During Missouri’s only nonconference road game, the Tigers showed more backbone than last season, rallying from a 10-point second-half deficit and knocking off North Carolina State in Raleigh, N.C.

“That was a big thing for us to start it off with a road win at N.C. State, just showing our toughness and our grit, that we’re going to stay in the game at all times,” junior Jordan Clarkson said.

That same grit was noticeably absent during stretches against Georgia during the SEC opener, but if it returns at Auburn, then Missouri can get back on track quickly in conference play.

“We know that if we won two or three of those games we gave away on the road last year, we’d be in the top one or two (in the SEC),” Brown said. “We’re encouraged by that and we understand that, if we do what we’re supposed to do, we’ll be up there.”

It comes down to toughness and execution.

“The biggest thing that happened at N.C. State was, when we got down, we didn’t get away from the game plan,” Brown said. “We kept running offense and trying to get the shots that we wanted to get. I felt like we didn’t do that at times last year. It was more a one person gets the ball and takes a shot type of thing. As long as we stick to the game plan, I feel like we’ll be all right even knowing teams are going to have some runs.”

Missouri feels better equipped to deal with the perils of road play as a result of the tough lessons it endured last season.

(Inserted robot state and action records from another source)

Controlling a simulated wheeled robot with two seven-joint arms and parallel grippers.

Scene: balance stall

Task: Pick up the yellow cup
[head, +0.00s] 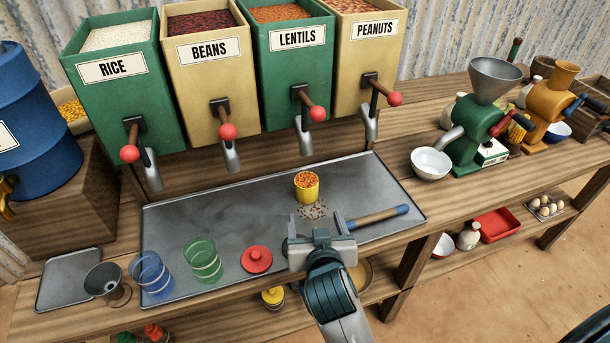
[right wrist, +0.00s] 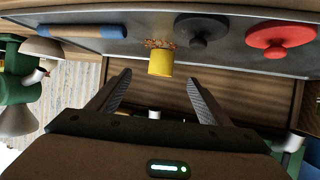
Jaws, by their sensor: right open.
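The yellow cup (head: 307,191) stands upright on the metal tray (head: 200,225), filled with orange lentil-like grains. Some grains (head: 312,211) lie spilled on the tray in front of it. My right gripper (head: 322,220) is open and empty, on the near side of the cup and apart from it. In the right wrist view, the picture is upside down and the yellow cup (right wrist: 160,63) appears centred between the open fingers (right wrist: 158,82), just beyond their tips. My left gripper is not in view.
A blue-ended wooden-handled tool (head: 378,216) lies just right of the gripper. A red lid (head: 257,259), a green glass (head: 202,260) and a blue glass (head: 152,275) are left. A dark lid (right wrist: 205,28) is mostly hidden in the head view. Dispenser spouts (head: 304,140) hang behind the cup.

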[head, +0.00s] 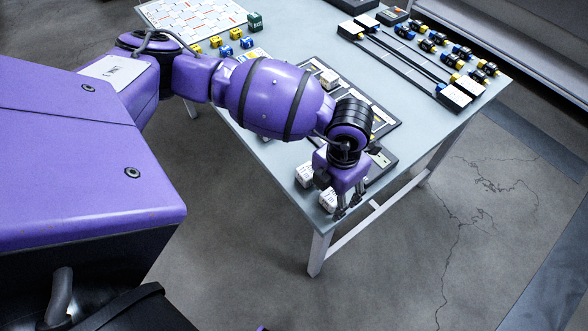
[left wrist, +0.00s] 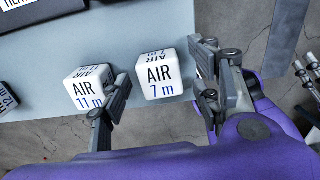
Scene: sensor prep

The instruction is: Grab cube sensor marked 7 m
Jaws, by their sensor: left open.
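The white cube sensor marked "AIR 7 m" (left wrist: 160,78) sits on the table near its edge, between the two fingers of my left gripper (left wrist: 161,66) in the left wrist view. The fingers are apart, and the cube is not gripped. In the head view this cube (head: 327,201) is at the near corner of the table, beside my left gripper (head: 349,206). A second white cube marked "AIR 11 m" (left wrist: 86,91) sits close to its left, right by the left finger. It also shows in the head view (head: 304,174).
A third cube marked 12 m (left wrist: 6,97) is at the left edge of the wrist view. Dark trays (head: 385,157) lie under my arm, partly hidden. Racks with blue and yellow parts (head: 440,50) stand at the right. Small coloured cubes (head: 236,35) and a white board (head: 190,20) are farther back.

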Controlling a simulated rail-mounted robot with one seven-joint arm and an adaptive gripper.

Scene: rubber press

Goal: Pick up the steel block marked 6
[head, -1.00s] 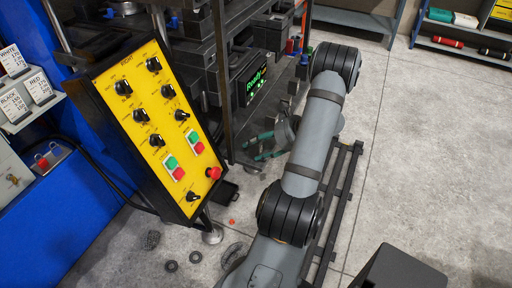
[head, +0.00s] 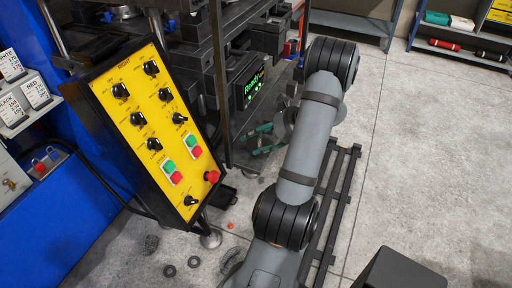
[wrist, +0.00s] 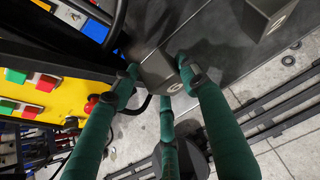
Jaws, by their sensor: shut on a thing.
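My gripper (wrist: 160,78) has green fingers and is closed around a grey steel block (wrist: 158,70) in the wrist view. One finger is on its left, one on its right, and a third shows below. A round mark is on the block's near end, but I cannot read a number there. A second grey block (wrist: 268,14) with a round mark is on the dark metal surface (wrist: 225,60) to the upper right. In the head view my green fingers (head: 260,140) show beside the press frame, partly behind my arm, and the held block cannot be made out.
A yellow control panel (head: 150,125) with knobs and buttons stands left of the press (head: 225,70); its red button (wrist: 91,103) is close to my left finger. Small rings (head: 169,271) lie on the floor. Open floor (head: 420,160) is to the right.

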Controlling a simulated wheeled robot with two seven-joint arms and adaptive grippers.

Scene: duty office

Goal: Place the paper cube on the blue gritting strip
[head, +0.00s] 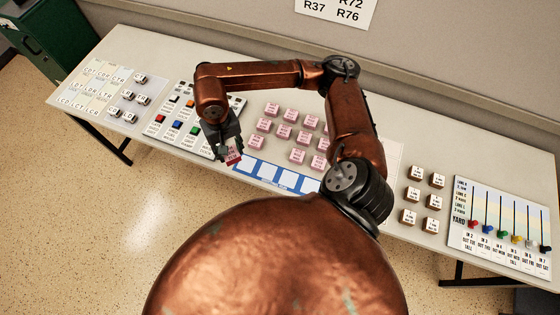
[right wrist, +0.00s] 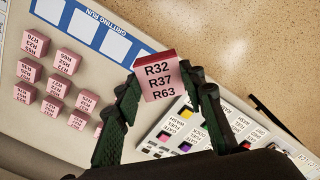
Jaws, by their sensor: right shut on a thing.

“Last year, that feeling going into the locker room after a road loss was terrible,” Rosburg said. “We had so many different meetings trying to figure it out. This year, we kind of have a fresh mind-set. The N.C. State game was a great feeling, knowing that we can do it. It gave us confidence. We put together what you need to do to win on the road, so now we know what’s expected and what we can do.”